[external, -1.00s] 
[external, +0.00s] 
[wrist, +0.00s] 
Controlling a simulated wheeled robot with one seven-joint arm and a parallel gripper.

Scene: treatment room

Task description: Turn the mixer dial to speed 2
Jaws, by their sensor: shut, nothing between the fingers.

■ ■ ■ ■

### Directive
Quote every line from the line containing "Controlling a simulated" through the closing line of the listing, including both.

### Answer to the problem
Controlling a simulated wheeled robot with one seven-joint arm and a parallel gripper.

Scene: treatment room

Task description: Turn the mixer dial to speed 2
Jaws, by their sensor: shut, nothing between the fingers.

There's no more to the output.